Pour certains enfants de familles aisées, le voyage à Paris s’assimile à un passage à Disneyland et au Parc Astérix, des tours de manège et attractions diverses, des photos avec Winnie, Mickey, Obélix et Panoramix. S’ils sont bien sages et obéissants, ils auront droit à quelques babioles et, si on veut bien les gâter, ils voyageront en business class pour éviter les longues files d’attente.

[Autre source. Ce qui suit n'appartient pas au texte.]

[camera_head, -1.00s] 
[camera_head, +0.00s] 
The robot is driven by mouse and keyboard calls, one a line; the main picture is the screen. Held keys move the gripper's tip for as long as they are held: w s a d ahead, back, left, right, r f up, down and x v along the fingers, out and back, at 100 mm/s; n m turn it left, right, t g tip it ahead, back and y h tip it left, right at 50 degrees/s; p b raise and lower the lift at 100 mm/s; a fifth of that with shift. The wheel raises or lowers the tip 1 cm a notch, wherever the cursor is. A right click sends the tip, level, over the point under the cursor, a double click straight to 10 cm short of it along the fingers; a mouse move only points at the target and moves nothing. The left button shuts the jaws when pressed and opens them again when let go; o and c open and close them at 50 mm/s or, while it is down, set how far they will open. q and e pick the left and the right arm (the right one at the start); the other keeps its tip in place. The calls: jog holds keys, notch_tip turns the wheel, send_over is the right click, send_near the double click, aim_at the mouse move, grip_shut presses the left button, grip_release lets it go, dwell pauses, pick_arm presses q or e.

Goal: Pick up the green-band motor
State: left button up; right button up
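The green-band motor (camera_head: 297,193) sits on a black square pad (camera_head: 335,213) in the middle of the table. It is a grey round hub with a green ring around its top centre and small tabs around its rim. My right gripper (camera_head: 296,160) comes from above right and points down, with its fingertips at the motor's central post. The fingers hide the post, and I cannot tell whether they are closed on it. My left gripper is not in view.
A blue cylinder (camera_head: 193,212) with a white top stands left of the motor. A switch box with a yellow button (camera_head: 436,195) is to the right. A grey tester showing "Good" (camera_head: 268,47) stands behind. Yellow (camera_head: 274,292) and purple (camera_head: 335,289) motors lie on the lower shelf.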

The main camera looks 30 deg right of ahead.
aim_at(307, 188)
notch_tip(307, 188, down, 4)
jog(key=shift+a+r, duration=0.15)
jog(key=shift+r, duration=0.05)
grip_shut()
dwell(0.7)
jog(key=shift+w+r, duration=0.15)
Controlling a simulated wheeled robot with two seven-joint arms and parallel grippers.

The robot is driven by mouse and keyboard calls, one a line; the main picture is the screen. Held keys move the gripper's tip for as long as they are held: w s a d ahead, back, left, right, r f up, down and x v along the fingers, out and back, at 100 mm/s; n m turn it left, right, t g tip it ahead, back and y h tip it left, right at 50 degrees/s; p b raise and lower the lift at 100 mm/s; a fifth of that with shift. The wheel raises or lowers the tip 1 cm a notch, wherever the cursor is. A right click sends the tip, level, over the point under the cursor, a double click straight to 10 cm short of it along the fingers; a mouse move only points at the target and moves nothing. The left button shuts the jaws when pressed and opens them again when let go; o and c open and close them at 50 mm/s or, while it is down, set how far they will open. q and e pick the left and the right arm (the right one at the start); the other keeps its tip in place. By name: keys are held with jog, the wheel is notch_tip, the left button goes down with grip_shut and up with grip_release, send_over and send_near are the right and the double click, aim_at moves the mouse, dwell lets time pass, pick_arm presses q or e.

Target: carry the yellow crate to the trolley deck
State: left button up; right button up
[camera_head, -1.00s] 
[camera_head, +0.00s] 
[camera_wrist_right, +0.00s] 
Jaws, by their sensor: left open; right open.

Pour les adultes, et si vous êtes nouvellement arrivé au pouvoir, le voyage à Paris s’assimile à un passage à l’Elysée, à Matignon, au Palais Bourbon et au Palais du Luxembourg. S’ils sont bien sages, ils auront droit à prononcer des discours au Parlement ou à Sciences Po et, si on veut bien les gâter, ils auront droit à de spectaculaires cortèges escortés par de superbes motard(e)s pour éviter les éternels embouteillages des rues parisiennes.

Accompagné par une petite délégation ministérielle et une bonne délégation médiatique (composée essentiellement de directeurs de médias et rédacteurs en chefs), Youssef Chahed était à Paris sur un terrain où il s’attendait à être chouchouté et où l’on tenait à ne pas le désenchanter. Ainsi il en fût.

 

 

Il n’a pas été le premier et il ne sera certainement pas le dernier, car les traditions diplomatico-protocolaires tunisiennes « exigent » d’accorder à la France le « privilège » de la première visite officielle à un pays occidental. Même si l’on n’a rien de nouveau à dire ou à signer ? Oui !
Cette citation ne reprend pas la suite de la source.